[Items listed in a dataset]
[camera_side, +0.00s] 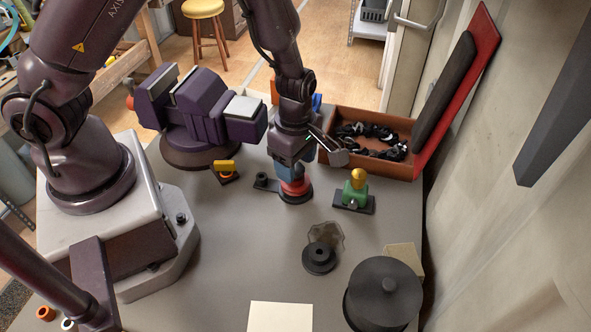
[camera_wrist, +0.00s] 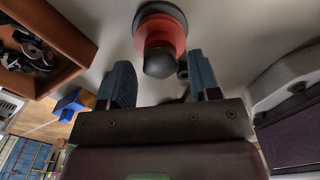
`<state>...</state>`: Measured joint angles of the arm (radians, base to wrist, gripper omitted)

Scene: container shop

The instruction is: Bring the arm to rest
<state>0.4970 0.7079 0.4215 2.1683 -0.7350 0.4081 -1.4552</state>
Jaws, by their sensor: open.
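My gripper (camera_side: 291,172) hangs pointing down over the worktable (camera_side: 240,260), right above a red and black round piece (camera_side: 295,188). In the wrist view, my gripper (camera_wrist: 161,72) has its two blue fingers well apart. The red and black piece (camera_wrist: 158,22), with a dark knob, shows just beyond the fingertips and roughly between them. Gaps show on both sides of the knob, and the jaws hold nothing. In the side view my fingers partly hide the top of this piece.
A purple vise (camera_side: 205,112) stands left of my gripper. An open bin with dark parts (camera_side: 385,165) and its red lid (camera_side: 475,60) are right. A green block with a yellow knob (camera_side: 356,188) stands close by. A dark round lidded pot (camera_side: 385,295) is front right.

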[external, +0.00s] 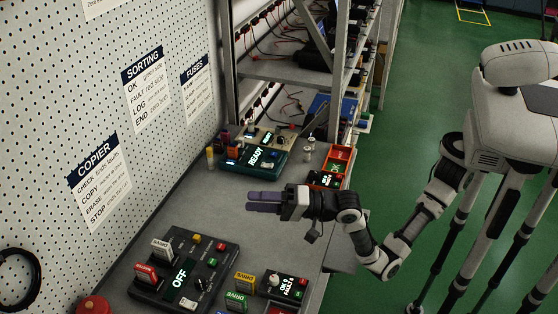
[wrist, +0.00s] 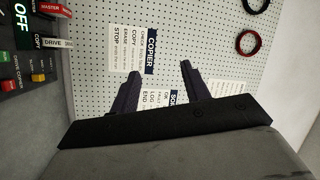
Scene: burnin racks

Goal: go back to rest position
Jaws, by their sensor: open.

### GOAL
Respond with the number of lines containing "state" and no additional words.

### OUTPUT BELOW
2